Increase to compensatory award provided in discrimination cases


Here’s an important article recently published by the FSB (Federation of Small Businesses):

Despite all best efforts to provide work environments which are pleasant, inclusive and free from harassment and bullying, employers can sometimes still find themselves defending claims of discrimination.

Situations that may lead to complaints of discrimination are not always as a direct consequence of management actions or decisions. Sometimes complaints arise because of the behaviours or conduct of employee’s towards their co-workers. Unfortunately, in certain circumstances employers can be held vicariously libel for the actions of their employees. Undesirable, conduct or behaviour which makes an employee feel they have been treated unfavourably can occur in any number of situations. For example inappropriate comments at an office party, banter which causes a person to feel devalued, and embarrassing or derogatory comments.

If, the offensive comment, conduct or less favourable treatment is connected to any of the following 9 protected characteristics, the Equality Act 2010 may regard this as discriminatory:

  • age
  • disability
  • gender reassignment
  • marriage or civil partnership​
  • pregnancy and maternity
  • race
  • religion or belief
  • sexual orientation
  • sex

Consequently, this may then lead to a tribunal complaint on grounds of discrimination. If an employee successfully persuades a tribunal that the employer is vicariously liable for the discriminatory act or treatment, then the employer is likely to end up paying the employee compensation for their hurt feelings (otherwise known as an injury to feelings award).

Since 2003 the tribunals have awarded injury to feelings based on a three band tier system, lower, middle and upper. Serious discriminatory acts would fall into the upper band and in exceptional circumstances the upper band would be exceeded and any award which was considered just and equitable (fair in the circumstances) would be awarded. On this basis it is clear that the tribunal judges have a great deal of flexibility over the amount of compensation that may be awarded to an employee who brings a successful discrimination claim. Consequently, during any pre-hearing early settlement negotiations an employer is often left trying to guesstimate the possible band that a claim may fall into.

The flexibility which the tribunal judges hold in respect of these awards and the associated financial risks to employers recently increased, when new guidance was issued by the Presidents of the employment tribunals in England, Wales and Scotland. The guidance was prompted into existence by the findings in a recent Court of Appeal case, De Souza v Vinci Construction (UK) Ltd [2017]. Briefly the facts relating to that case are that De Souza was employed as a cleaner and her employment was transferred from her previous employer Rentokil to Vinci Construction in 2012. Whilst she was working with Rentokil she experienced in the region of 40 acts of disability discrimination bullying and harassment and other inappropriate treatment. She subsequently suffered depressive illness as a consequence of the conduct.

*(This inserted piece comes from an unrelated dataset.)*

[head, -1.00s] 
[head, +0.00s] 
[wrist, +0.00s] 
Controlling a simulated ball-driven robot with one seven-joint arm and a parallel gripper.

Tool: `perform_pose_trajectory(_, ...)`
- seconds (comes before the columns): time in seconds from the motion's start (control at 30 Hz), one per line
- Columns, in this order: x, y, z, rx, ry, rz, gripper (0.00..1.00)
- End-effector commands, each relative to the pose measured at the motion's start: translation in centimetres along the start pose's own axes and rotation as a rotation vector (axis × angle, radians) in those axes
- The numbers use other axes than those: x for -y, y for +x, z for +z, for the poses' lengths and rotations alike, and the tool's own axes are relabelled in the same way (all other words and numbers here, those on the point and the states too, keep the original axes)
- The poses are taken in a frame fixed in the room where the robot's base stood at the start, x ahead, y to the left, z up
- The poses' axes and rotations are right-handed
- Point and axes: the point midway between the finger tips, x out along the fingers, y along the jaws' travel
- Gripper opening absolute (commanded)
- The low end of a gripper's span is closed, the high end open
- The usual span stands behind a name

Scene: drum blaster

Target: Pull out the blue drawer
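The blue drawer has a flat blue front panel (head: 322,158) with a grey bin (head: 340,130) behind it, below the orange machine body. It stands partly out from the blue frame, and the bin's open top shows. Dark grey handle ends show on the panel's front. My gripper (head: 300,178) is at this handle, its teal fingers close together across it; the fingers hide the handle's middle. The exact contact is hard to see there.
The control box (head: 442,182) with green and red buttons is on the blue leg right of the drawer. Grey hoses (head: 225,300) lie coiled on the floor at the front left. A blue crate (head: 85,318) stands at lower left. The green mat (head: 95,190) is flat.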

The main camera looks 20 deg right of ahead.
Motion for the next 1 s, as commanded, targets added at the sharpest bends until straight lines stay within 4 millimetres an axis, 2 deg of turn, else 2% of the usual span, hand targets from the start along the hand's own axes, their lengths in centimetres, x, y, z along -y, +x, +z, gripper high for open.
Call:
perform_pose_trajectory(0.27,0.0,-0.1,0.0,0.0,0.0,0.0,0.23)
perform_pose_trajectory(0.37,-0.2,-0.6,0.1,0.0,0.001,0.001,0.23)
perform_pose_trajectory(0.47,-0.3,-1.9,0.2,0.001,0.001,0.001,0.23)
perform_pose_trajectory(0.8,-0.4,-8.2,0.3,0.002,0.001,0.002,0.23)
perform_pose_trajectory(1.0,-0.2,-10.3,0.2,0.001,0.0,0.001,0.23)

When Vinci acquired the services contract from Rentokil they also took on the liabilities arising from the poor employment relationship that existed between De Souza and Rentokil.  De Souza filed an employment tribunal claim against Rentokil and Vinci. However, Rentokil was removed from the proceedings and eventual liability of their actions because when Vinci acquired the services contract from Rentokil, they also took on the liabilities arising from the poor employment relationship that existed between De Souza and Rentokil.  De Souza was awarded compensation in respect of some of the claims she raised. The compensation which Vinci eventually paid to her was split into the following elements:​

– Injury to feelings: £9,000

– Psychiatric injury: £3,300

Unsatisfied with the sums awarded, De Souza appealed to the employment appeal tribunal arguing that the injury to feelings award should also include the same 10% uplift which was applied to the psychiatric injury award. The appeal was rejected and referred to the Court of Appeal.  Surprisingly, the Court of Appeal agreed with the argument. This decision then prompted the Presidents’ of the employment tribunals to launch a judicial consultation. The purpose of the consultation was to consider whether the current respective guidelines in relation the assessment for injury to feelings and psychiatric injury awards should be adjusted. ​

The outcome of the judicial consultation resulted in new presidential guidance being issued, which provided that with effect from 11 September 2017, the following increases will be made to the injury to feelings bands:

– Lower band, less serious cases                 £1,000 to £8,000

– Middle band, more than less serious          £8,000 to £25,000

– Upper band, serious cases                          £25,000 and £42,000

– ​Exceptional cases anything above              £42,000

The guidance on the band ranges will be reviewed annually, with the first review taking place in March 2018 and after that on 6 April each year. The guidance also confirmed that the 10% uplift should continue to be made to psychiatric injury awards in line with the modifications made by the Court of Appeal case Simmons v Castle & Ors [2012].

With the abolishment of employment tribunal fees in late July 2017 and the increase to the award bands available for injury to feelings, it is likely that we may well see an increase in employee’s filing more complaints with the employment tribunals. In view of this possibility, employers should now consider taking legal advice in relation to business transfers and HR issues.